Pour réfléchir ensemble sur les différents enjeux, l’IT et les équipes commerciales ont mis en place des réunions de crise, afin de permettre à tout un chacun de donner son avis et remonter toute information utile à la bonne gestion de la séparation. Les équipes de Symantec ont écrit noir sur blanc les dépendances pouvant exister entre les ventes, le marketing et d'autres processus d'affaires et les applications. À tout moment, les salariés pouvaient consulter l’avancement du travail sur de grands tableaux blancs, mais aussi identifier les manques. Au départ, les réunions avaient lieu tous les mois, mais à mesure que la date limite approchait, elles ont été programmées toutes les semaines. « Il est important de comprendre l'amont et l'aval » des processus d'affaires, a déclaré Sheila Jordan.
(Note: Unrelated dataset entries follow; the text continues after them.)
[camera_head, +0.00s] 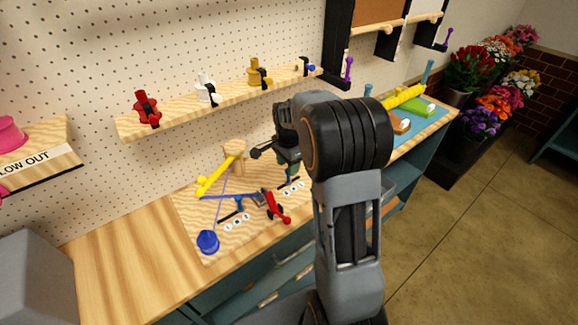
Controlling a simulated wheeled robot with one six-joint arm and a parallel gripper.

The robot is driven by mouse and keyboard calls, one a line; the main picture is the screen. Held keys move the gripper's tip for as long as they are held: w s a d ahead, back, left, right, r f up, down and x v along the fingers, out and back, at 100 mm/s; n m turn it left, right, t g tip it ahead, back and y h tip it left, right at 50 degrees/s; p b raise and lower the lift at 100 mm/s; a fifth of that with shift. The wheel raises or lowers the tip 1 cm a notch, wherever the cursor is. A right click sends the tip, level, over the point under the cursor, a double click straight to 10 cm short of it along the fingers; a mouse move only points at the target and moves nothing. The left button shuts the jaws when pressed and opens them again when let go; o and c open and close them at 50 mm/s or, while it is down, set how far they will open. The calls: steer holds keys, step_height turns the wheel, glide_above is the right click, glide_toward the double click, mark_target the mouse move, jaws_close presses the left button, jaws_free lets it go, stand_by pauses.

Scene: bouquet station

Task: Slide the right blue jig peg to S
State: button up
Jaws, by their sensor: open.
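The jig board (205,222) lies on the bench, a pale wood panel. A blue T-shaped peg piece (238,203) stands at its left slot, beside a row of white letter tiles (237,221). A second row of white tiles (291,190) lies by the right slot, too small to read. My gripper (277,157) is open above the right part of the board, near that slot. The right blue jig peg cannot be made out clearly; my gripper and arm cover that area. I cannot tell whether the gripper touches it.
A red clamp (276,207), a yellow bar (218,176), a wooden post (235,153) and a blue spool (208,241) crowd the board. A shelf with coloured clamps (190,111) is on the pegboard behind. Bare bench (120,255) is free at left.

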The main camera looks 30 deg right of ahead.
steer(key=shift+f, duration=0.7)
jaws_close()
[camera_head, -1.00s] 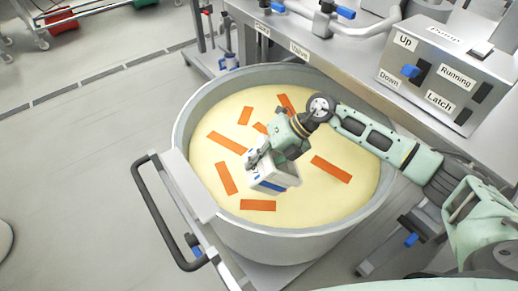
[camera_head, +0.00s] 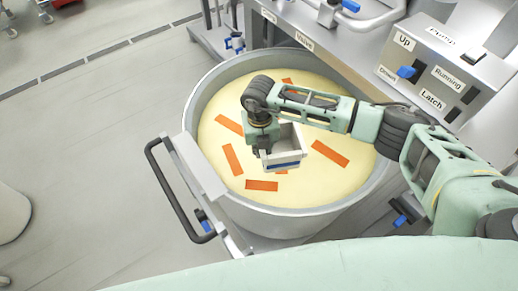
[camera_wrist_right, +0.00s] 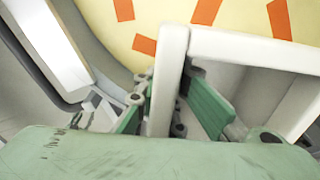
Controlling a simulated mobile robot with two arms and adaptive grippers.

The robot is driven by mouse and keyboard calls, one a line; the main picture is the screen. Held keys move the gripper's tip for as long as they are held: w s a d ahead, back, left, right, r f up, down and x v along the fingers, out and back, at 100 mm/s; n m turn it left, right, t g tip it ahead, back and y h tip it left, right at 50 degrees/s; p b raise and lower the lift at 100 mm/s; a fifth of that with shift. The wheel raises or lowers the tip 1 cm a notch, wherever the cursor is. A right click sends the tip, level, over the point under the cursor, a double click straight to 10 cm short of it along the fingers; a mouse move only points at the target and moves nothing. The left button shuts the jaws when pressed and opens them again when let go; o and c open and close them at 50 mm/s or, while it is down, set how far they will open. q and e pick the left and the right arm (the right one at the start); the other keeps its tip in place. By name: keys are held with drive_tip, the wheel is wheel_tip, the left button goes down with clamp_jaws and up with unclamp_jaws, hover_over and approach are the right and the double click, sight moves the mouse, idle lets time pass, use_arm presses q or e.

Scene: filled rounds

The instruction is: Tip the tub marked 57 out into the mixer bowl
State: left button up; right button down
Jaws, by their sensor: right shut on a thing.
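The tub (camera_head: 284,160) is a small white box with a blue stripe, held over the mixer bowl (camera_head: 283,224). Its number cannot be read here. In the head view I see into its open top, and its inside looks empty and pale. My right gripper (camera_head: 263,151) is shut on one side wall of the tub. The right wrist view shows that wall (camera_wrist_right: 168,75) between the green fingers (camera_wrist_right: 165,100). The wide grey bowl holds a pale yellow filling with several orange strips lying on it. My left gripper is not in view.
A control box (camera_head: 430,75) with Up, Down, Running and Latch labels stands on the bench at the right. A black handle (camera_head: 168,200) juts out at the bowl's left. Pipework (camera_head: 335,12) lies behind the bowl.

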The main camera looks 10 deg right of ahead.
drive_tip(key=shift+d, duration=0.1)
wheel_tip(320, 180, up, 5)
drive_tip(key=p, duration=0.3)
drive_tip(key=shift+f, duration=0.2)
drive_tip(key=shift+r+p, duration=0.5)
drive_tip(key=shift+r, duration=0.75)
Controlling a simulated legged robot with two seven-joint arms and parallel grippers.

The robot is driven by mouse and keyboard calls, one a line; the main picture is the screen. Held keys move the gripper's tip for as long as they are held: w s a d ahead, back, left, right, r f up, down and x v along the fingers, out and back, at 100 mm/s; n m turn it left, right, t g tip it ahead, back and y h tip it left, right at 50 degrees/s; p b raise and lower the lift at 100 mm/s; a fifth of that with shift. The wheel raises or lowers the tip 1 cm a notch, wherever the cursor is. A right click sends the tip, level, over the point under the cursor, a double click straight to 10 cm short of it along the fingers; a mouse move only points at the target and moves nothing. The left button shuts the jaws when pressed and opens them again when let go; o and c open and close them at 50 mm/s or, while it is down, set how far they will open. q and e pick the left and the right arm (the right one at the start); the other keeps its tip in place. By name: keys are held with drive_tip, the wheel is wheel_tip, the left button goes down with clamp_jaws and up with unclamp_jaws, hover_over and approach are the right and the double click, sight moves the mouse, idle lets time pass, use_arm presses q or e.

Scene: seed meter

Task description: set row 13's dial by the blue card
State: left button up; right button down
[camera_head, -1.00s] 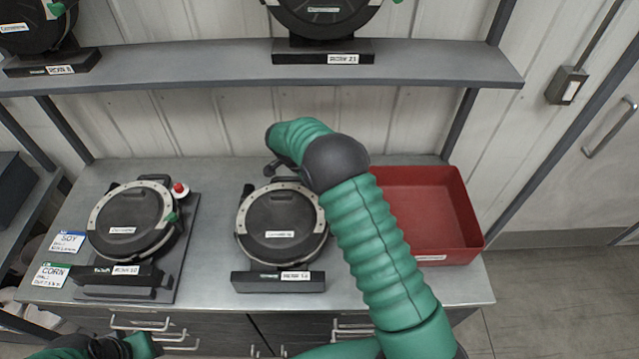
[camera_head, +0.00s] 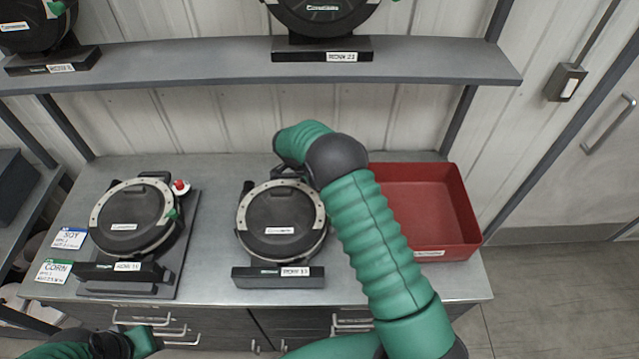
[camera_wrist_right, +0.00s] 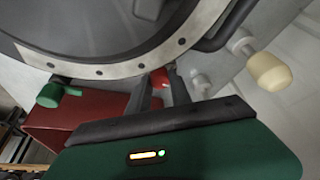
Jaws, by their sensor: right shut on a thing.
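The row 13 seed meter (camera_head: 281,222) is a round black disc with a pale, dotted rim, on a dark base labelled row 13 in the middle of the bench. The blue card (camera_head: 69,238), marked SOY, lies at the bench's left end; its small print is unreadable. My right arm reaches to the meter's back right edge, hiding its own fingers in the head view. In the wrist view my right gripper (camera_wrist_right: 162,88) is shut on a small red piece (camera_wrist_right: 160,76) at the rim. My left gripper (camera_head: 143,343) is low at the left, its fingers unclear.
A green CORN card (camera_head: 52,271) lies below the blue one. Another meter (camera_head: 133,219) with a red knob (camera_head: 180,187) stands at left. A red bin (camera_head: 428,210) stands right of my arm. A shelf (camera_head: 200,65) with meters hangs above.

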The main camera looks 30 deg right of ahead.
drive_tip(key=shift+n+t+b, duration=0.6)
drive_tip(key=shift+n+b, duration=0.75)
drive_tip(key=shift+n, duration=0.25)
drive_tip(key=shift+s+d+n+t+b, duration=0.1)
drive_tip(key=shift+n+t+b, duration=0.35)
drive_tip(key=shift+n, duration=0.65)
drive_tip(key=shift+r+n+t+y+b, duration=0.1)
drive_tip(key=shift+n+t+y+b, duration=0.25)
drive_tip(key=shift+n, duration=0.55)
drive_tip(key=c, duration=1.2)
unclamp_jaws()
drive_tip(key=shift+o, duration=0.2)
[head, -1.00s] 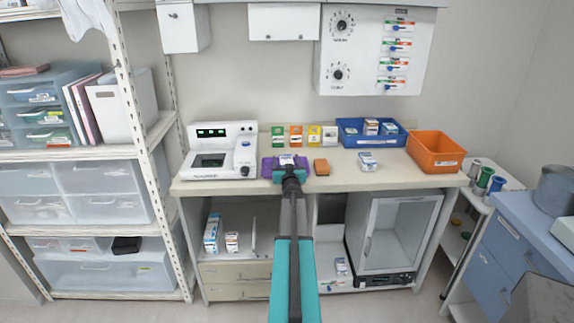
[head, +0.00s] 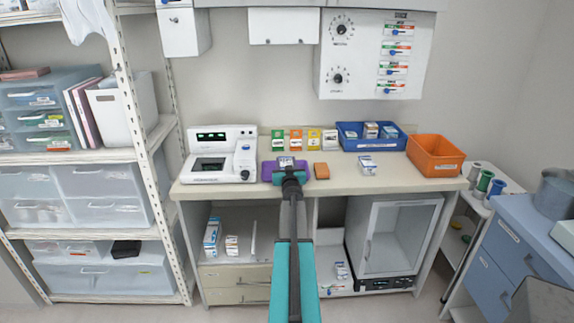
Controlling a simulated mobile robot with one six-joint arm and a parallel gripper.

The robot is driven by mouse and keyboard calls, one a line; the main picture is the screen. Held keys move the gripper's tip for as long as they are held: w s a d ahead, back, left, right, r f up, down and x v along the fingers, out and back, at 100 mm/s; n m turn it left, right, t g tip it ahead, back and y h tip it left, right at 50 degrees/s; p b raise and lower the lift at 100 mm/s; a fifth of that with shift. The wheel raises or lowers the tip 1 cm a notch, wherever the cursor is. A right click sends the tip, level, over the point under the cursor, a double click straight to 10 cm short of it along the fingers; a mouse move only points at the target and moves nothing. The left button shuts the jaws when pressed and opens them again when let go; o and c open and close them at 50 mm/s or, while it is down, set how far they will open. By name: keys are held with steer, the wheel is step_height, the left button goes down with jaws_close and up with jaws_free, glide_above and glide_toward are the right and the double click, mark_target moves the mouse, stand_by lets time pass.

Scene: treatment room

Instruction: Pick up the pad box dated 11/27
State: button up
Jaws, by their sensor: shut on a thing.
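My gripper (head: 288,175) reaches out over the counter (head: 390,179), at a purple tray (head: 267,171). It is shut on a small white box (head: 286,161) with a dark label, whose top shows just beyond the fingers. Most of that box is hidden by the gripper, and I cannot tell whether it touches the tray. Similar white boxes lie in the blue bin (head: 349,144), and one (head: 367,165) stands on the counter to the right. Any printed dates are too small to read.
A white device (head: 218,154) stands left of the tray. An orange block (head: 321,171) sits close to its right. Several coloured cards (head: 296,140) stand behind. An orange bin (head: 435,156) is at the counter's right end. More boxes (head: 212,236) stand on the shelf below.

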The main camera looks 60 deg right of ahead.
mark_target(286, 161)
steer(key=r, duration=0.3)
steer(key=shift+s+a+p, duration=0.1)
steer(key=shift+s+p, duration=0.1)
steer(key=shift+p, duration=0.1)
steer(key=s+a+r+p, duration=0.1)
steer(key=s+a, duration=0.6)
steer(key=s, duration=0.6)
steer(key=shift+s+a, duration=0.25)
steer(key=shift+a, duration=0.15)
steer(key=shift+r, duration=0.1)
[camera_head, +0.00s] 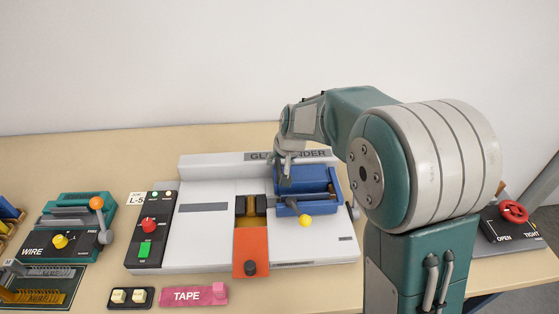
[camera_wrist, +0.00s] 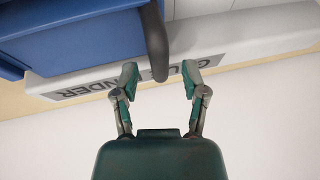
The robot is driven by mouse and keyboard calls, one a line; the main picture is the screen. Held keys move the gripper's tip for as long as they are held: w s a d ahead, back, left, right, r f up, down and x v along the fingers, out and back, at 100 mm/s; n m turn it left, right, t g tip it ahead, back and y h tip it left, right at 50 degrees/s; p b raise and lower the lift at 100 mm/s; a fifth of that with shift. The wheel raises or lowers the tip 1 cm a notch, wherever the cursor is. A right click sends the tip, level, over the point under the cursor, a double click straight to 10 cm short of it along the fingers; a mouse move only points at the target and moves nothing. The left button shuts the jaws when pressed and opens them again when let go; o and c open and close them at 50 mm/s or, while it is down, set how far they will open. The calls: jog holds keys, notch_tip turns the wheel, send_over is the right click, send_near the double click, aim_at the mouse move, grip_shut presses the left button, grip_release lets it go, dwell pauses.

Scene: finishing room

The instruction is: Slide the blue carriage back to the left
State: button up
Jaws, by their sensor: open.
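The blue carriage (camera_head: 318,183) sits at the right part of the white glue binder (camera_head: 200,240), with a yellow knob (camera_head: 305,221) at its front. In the wrist view the carriage (camera_wrist: 75,35) fills the upper left, upside down. A dark curved handle (camera_wrist: 155,40) hangs beside it, its end between my fingertips in the picture. My gripper (camera_wrist: 160,80) is open, with clear gaps on both sides of the handle. In the head view my gripper (camera_head: 287,163) is at the carriage's back left, partly hidden by my arm. Contact with the carriage cannot be told.
Left of the carriage stands an orange block (camera_head: 251,250) with a dark knob. A control panel (camera_head: 149,230) is at the binder's left end. A wire device (camera_head: 70,235), a pink tape holder (camera_head: 193,294) and a red-valve unit (camera_head: 513,220) stand around. A wall is behind.

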Le cloud privé et le SDN ont été opérationnels au bout de quatre mois et demi, tandis que la rationalisation des applications a demandé neuf mois environ. Les processus ont donc été achevés bien avant l'échéance d’octobre. « Mon équipe a vraiment accompli une tâche herculéenne », a encore déclaré la DSI de Symantec. Ajoutant :

« Nous avons fourni à Veritas un environnement beaucoup plus propre, moins complexe et à l'échelle ». Le 29 janvier, suite aux négociations entamées en août avec Symantec, le fonds spéculatif Carlyle rachetait Veritas pour 7,4 milliards de dollars. Plus tôt ce mois-ci, Symantec a annoncé qu’il avait reçu un investissement de 500 millions de dollars de Silver Lake Management et qu’il restituerait 5,5 milliards de dollars aux actionnaires après la vente de Veritas.

Cette expérience a permis à Sheila Jordan de comprendre que pendant une cession, il ne faut jamais trop communiquer, même dans l’IT, où la communication n’est pas toujours le point fort. « Une des raisons, c’est que mon équipe a pu suivre le processus de gestion du changement étape par étape, et elle a pu identifier les lacunes et les redondances dont la nouvelle entité devait avoir conscience ». Selon Sheila Jordan, « on ne doit pas sous-estimer la gestion du changement. Nous avons fait un très bon travail, mais nous aurions pu aller encore plus loin », notamment pour réduire davantage l'impact sur les clients et les partenaires.